A Response to Daniel Bodansky

A Response to Daniel Bodansky

Professor Bodansky is absolutely right that the success of U.S. climate change policy depends on whether our leaders can align domestic and international efforts.  Unless the United States does its fair share, other nations will not do theirs.  And yet a purely international solution – untethered to domestic political realities – has little chance of securing U.S. participation.  Bodansky’s own solution is a two-tier target – an initial level of effort that the United States pursues unilaterally, without pre-condition, and a second, more ambitious, mitigation target that the United States commits to only if other nations are also taking equitable action.  This makes perfect sense and, as Bodansky notes, it’s the posture Europe is taking now with respect to its post-2012 climate program.  Given America’s role in the world and its capacity to help solve the climate crisis, we should not hide behind China.  Rather, we must lead by taking an initial, cost-effective step forward.  Yet, given the costs and competitiveness concerns involved in transforming our economy, U.S. policy also needs to create incentives for other major emitting nations to act.  Holding out the promise of more ambitious U.S. emissions mitigation, coupled with new financial assistance for clean growth and climate adaptation, would lead China, India and other key countries toward sound climate policies.  As Bodansky notes, merely offering to turn the content of a new U.S. cap-and-trade law into a legally binding international commitment would not create a real negotiating dynamic at the global level.  Why should emerging economies move aggressively beyond existing policies when the United States would implement its cap-and-trade law regardless of what they do?  Kyoto created a free-rider problem by exempting developing nations.  A post-Kyoto agreement that asked for action by developing nations but gives them no incentives to make a deal could prove just as unhelpful and ineffective.

The real question is how best to implement Bodansky’s two-tier target approach.  There are several options.  The President could adopt the approach as a matter of executive branch policy.  Alternatively, the Senate or Congress could pass a non-binding resolution outlining the two-stage plan.

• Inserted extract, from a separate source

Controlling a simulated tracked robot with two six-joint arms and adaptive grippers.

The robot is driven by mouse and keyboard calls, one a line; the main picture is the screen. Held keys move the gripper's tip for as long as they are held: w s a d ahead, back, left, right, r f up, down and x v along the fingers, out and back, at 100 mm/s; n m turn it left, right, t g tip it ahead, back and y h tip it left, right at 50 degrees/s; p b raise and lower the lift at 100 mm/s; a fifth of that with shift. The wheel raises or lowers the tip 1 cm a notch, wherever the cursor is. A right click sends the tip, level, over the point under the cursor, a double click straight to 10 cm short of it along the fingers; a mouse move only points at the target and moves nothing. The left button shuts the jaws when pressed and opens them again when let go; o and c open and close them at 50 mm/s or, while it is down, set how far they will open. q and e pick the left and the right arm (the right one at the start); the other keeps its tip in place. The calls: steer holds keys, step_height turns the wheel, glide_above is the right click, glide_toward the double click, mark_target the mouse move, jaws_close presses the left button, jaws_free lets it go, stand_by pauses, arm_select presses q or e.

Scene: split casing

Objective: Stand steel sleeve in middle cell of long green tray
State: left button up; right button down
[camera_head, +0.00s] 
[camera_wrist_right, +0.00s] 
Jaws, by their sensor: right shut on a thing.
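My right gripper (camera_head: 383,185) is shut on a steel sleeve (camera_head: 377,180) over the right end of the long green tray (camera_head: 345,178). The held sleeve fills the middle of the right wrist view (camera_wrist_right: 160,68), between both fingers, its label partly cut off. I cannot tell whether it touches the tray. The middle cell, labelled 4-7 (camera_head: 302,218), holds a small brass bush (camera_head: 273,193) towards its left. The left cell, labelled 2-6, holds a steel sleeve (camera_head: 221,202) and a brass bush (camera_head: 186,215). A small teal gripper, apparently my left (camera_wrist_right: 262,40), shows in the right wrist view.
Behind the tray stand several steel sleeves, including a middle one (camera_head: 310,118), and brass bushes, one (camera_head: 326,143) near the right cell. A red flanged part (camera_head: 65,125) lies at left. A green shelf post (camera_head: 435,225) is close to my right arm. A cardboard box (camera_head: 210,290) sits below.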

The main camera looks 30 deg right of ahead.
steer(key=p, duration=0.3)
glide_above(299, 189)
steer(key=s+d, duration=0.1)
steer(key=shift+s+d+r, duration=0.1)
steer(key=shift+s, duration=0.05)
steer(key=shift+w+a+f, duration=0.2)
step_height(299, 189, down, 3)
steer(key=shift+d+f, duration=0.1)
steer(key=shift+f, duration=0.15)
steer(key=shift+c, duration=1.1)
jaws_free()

Either of these would be a major improvement over the current situation – where neither the President nor Congress have been specific about what the United States needs in a post-Kyoto climate pact or about what carrots has to offer others.  Yet, neither a presidential policy nor congressional resolutions would give other nations confidence that the United States would actually follow through as neither would have the force of law, and neither would create a clear path for congressional approval of climate pacts.  Given the Senate’s treaty practice, in fact, developing nations would surely wonder whether the United States would actually join a new climate agreement – even if all U.S. conditions were met.

In contrast, the Congress could build both mitigation targets (the initial first unconditional step and the second conditional promise) into the heart of the cap-and-trade legislation it is considering right now.  By enacting into law both targets simultaneously and by delegating to the President the authority to certify to Congress when international conditions have been met, the United States would send a strong and clear signal to other nations about the sincerity of the U.S. offer and the benefits of meeting U.S. demands.  Congress too could have a voice in judging whether international conditions have been met.  Congress could vote on the question, using streamlined procedural mechanisms outlined in the cap-and-trade legislation itself to ensure a speedy and fair process.  If a majority of both houses agreed with the President that the conditions contained in the initial cap-and-trade legislation were met, for example, then the more stringent U.S. emissions target would take effect.  This sensible, collaborative process that would use domestic statutes and domestic procedural mechanisms to shape global climate negotiations is exactly what I mean by Climate Protection Authority.  Climate Protection Authority would have the force of law, and would give U.S. negotiators the credibility and leverage they need to lead global negotiations.  Climate Protection Authority, in short, is the legal mechanism we need to give life to Bodansy’s sensible two-tier emissions target approach.  More generally, Climate Protection Authority would allow the United States to negotiate agreements worth joining and join the agreements it negotiates.  Now wouldn’t that be a nice change?